Light Environment, Nitrogen Content, and Carbon Balance of Basal Leaves of Sunflower Canopies

Abstract

A good association between leaf N and photosynthetic photon flux density (PPFD) canopy distribution profiles has often been found. However, it is not clear whether N export from basal leaves anticipates the reduction in basal leaf PPFD that occurs as the canopy develops; our first objective was to examine this issue. We documented the dynamics of the light environment and specific leaf nitrogen (Nf) for target leaves at a single level of insertion under sunflower (Helianthus annuus L.) canopies grown at 0.47, 1.18, and 4.76 plants m−2 and contrasted observed Nf with the estimated value of Nf required to maximize net carbon exchange (NCE) for the actual PPFD impinging on target leaves.

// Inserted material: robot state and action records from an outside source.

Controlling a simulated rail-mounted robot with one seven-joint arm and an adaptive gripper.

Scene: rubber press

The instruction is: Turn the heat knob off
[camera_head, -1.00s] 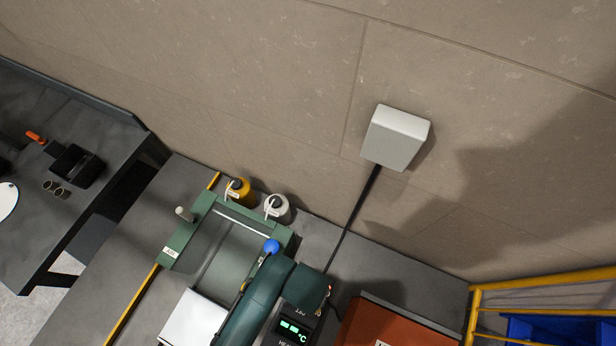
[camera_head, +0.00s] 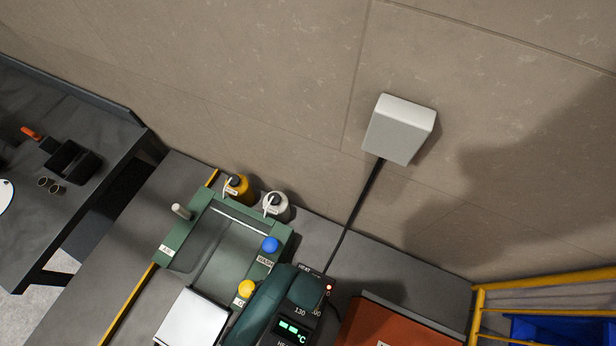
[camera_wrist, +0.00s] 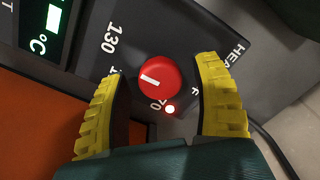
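The red round heat knob (camera_wrist: 159,77) with a white pointer mark shows in the wrist view, on a dark control panel. A small light (camera_wrist: 170,109) glows beside the knob. In the head view the control panel (camera_head: 301,317) has a lit green display (camera_head: 291,329), and the dark green arm hides the knob.
A green machine bed (camera_head: 215,238) with a blue knob (camera_head: 270,244) and a yellow knob (camera_head: 246,288) lies beside the panel. Two bottles stand behind it. An orange-red box (camera_head: 385,325) is to the right. A cable runs up to a white wall box (camera_head: 399,129).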

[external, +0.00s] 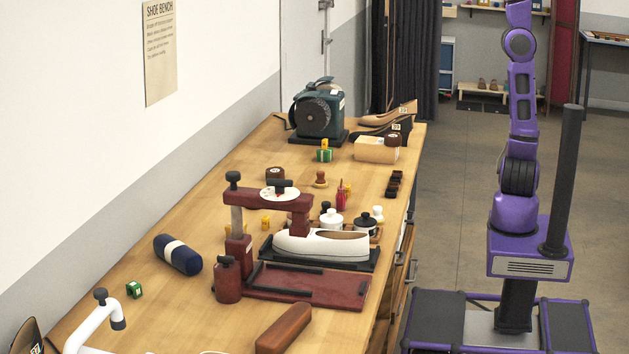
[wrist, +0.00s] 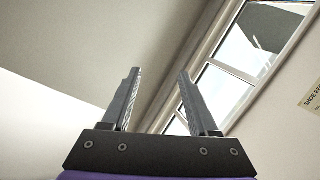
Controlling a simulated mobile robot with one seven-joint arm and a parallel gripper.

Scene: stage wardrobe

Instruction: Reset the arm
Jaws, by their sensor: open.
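My gripper (wrist: 158,95) shows in the wrist view with its two grey fingers apart and nothing between them. It faces up toward the ceiling, a window (wrist: 225,85) and the wall. In the external view my purple arm (external: 521,100) rises straight up from its base at the right, beside the workbench (external: 215,205). The arm's upper end and the gripper are cut off by the top edge there. The arm is apart from everything on the bench.
The bench holds a dark red press (external: 310,285) with a white shoe (external: 320,245), a green grinder (external: 318,112), a navy roll (external: 178,255), a brown block (external: 284,328) and a white lamp (external: 92,325). Open floor (external: 450,180) lies between bench and curtain (external: 408,60).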

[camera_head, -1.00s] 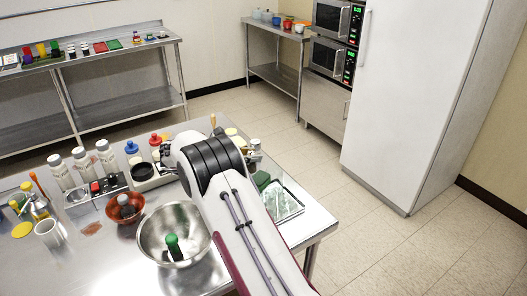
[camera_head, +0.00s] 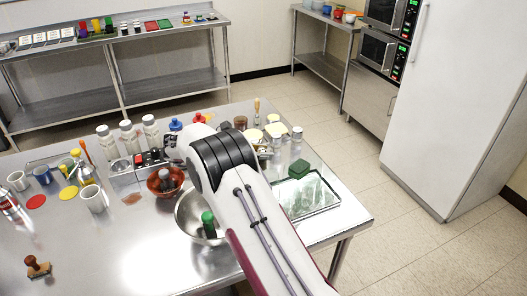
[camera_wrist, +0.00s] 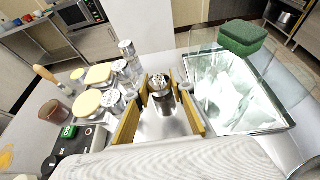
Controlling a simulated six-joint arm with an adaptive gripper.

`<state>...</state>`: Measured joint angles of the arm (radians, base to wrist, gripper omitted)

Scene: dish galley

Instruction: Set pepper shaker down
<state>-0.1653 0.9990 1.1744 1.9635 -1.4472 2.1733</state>
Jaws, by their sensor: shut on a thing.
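The pepper shaker (camera_wrist: 161,97), a small metal shaker with a holed top, stands upright between the two tan finger pads of my gripper (camera_wrist: 164,110) in the wrist view. The gripper is shut on it. The shaker's lower part is hard to make out, so I cannot tell whether it touches the table. The steel table (camera_head: 130,245) lies below.
A glass tray (camera_wrist: 235,95) with a green sponge (camera_wrist: 242,38) on its edge is right of my gripper. Yellow-lidded jars (camera_wrist: 100,75) and another metal-topped shaker (camera_wrist: 128,50) crowd the left. A steel bowl (camera_head: 187,212) with a green-capped bottle (camera_head: 208,222) is beside my arm.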

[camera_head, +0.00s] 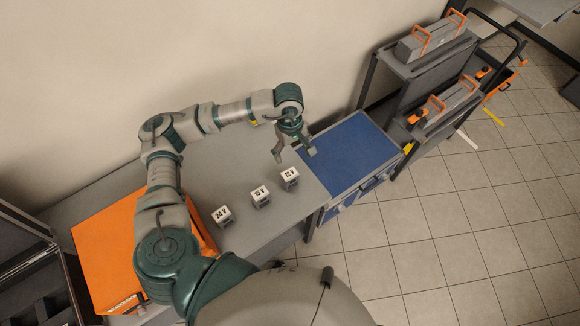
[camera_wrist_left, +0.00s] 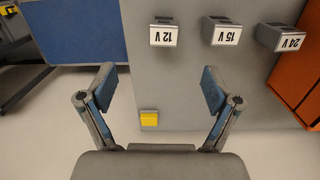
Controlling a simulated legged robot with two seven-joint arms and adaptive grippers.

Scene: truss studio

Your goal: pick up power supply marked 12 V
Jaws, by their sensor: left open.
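The power supply marked 12 V (camera_head: 289,178) stands on the grey table near its right end, a small grey box with a white label. It also shows in the left wrist view (camera_wrist_left: 163,33), ahead of the fingers. The power supply marked 15 V (camera_head: 261,196) and the one marked 24 V (camera_head: 223,215) stand in a row to its left in the head view. My left gripper (camera_head: 295,153) is open and empty above the table, behind the 12 V unit and apart from it. Its two spread fingers (camera_wrist_left: 155,88) show in the wrist view. My right gripper is not in view.
The grey table (camera_head: 225,170) is clear between the row and the wall. A blue-topped cabinet (camera_head: 350,150) adjoins its right end. An orange case (camera_head: 95,235) lies at the left. A yellow block (camera_wrist_left: 149,118) shows near the table edge. A cart (camera_head: 400,70) stands beyond.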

The second objective of this work was to define the relationships between Nf and PPFD and between Nf and the spectral composition of light impinging on basal leaves. Paired (red and farred) photodiode sensors placed on the adaxial leaf surface were used to document light quality dynamics of basal leaves. Measured Nf was greater than or similar to that required to maximize NCE for 79% of the observations made between achievement of maximum target leaf area and senescence of these leaves. Nf showed a strong association with both red/far‐red ratio of light impinging on target leaves and PPFD, but the association was stronger for the former variable. We conclude that N export from basal leaves does not precede PPFD reduction and that the red/far‐red ratio is a better predictor of Nf gradients within the canopy than PPFD.